Oct 7 Functionalism/S&S Ch 6-8/ Self selections
Oct 9 IMPACT!
Oct 14 Behaviorism/S&S Ch 9-11/ Self selections
Oct 16 IMPACT! /?
Oct 21 Gestalt, Early Cognitive Psych/S&S Ch 12, 15/Self selections
Oct 23 IMPACT!
Oct 28 Psychoanalysis, Humanistic/S & S Ch 13&14/Self selections
Oct 30 IMPACT!
Nov 4 Inquiry program area/TBA
Nov 6 Inquiry program area/TBA
Nov 11 Counseling Psychology/TBA
Nov 13 Counseling Psychology/TBA
Nov 18 Learning, Cognition & Instruction/TBA
Nov 20 Learning, Cognition & Instruction/TBA
Nov 25 Work session on histories/None
Dec 2 Development -David Estell/TBA
Dec 4/Development –Anne Stright, etc./TBA
Dec 9 School Psychology/TBA
Dec 11 Wrap up
Dec 19 Final examination @ 10:15- 12:15? ?
Reflexive papers due 9/25, 10/30, and 12/4. Intellectual history is
due 12/12 at 5:00 pm. Meta-theoretical analysis is due the day of
your class presentation.
* This all looks very organized and structured. I reserve the right
to change this at a whim. And I encourage you individually and
collectively to structure the course to best suit your own self
chosen goals. ALL IS NEGOTIABLE. If you are not prepared to assume
major responsibility for your own learning, I strongly encourage you
not to take this class.
Ordered for class:
American Psychological Association. (2001). Publication manual of the
American Psychological Association (5th ed.). Washington, DC:
American Psychological Association.
Benjamin, L. (1997). A history of psychology: Original sources and
contemporary research (2nd ed.). Boston: McGraw Hill.

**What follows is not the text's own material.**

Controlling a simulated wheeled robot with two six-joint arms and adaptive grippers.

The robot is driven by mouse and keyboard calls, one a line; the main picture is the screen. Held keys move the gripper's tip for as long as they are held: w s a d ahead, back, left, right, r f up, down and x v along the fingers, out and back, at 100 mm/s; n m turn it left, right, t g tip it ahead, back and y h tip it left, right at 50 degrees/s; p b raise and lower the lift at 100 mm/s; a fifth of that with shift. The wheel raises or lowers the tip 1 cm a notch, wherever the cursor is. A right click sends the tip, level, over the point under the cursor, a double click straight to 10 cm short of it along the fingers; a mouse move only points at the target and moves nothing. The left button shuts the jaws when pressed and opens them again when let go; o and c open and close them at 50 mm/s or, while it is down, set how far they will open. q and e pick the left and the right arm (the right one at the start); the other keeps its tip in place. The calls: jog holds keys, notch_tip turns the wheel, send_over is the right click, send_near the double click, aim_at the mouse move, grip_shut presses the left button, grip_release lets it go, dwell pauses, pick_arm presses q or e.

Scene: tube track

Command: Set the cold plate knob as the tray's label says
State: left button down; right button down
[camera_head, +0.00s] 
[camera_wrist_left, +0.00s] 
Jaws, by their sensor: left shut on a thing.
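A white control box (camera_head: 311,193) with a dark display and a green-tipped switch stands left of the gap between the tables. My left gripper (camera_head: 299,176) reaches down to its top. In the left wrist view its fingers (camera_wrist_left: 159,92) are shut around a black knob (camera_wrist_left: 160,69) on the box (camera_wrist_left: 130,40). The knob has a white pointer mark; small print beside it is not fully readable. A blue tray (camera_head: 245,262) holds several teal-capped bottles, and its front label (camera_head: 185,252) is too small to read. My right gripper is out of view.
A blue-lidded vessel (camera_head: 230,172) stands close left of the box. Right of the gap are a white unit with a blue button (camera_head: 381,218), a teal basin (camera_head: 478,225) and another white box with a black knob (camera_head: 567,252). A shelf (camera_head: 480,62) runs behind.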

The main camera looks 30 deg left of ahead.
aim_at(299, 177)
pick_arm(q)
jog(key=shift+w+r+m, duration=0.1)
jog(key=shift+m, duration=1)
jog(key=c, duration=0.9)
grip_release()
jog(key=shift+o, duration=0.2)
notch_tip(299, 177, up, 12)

Schultz, D. P. & Schultz. S. E. (2004). A history of modern
psychology (8th ed.) Belmont, CA: Wadsworth
Shavelson, R. & Towne, L. (2002). Scientific research in education.
Washington, DC: National Academy Press. Available on-line at
Stanovich, K. E. (2004). How to think straight about psychology (7th
ed.). Boston: Allyn and Bacon
Weston, A. (1992). A rulebook for arguments (2nd Ed.) Indianapolis,
IN: Hacket. Available on-line at
Zimmerman, B. & Schunk, D. (2003). Educational psychology: A century
of contributions. Mahwah, NJ: Erlbaum.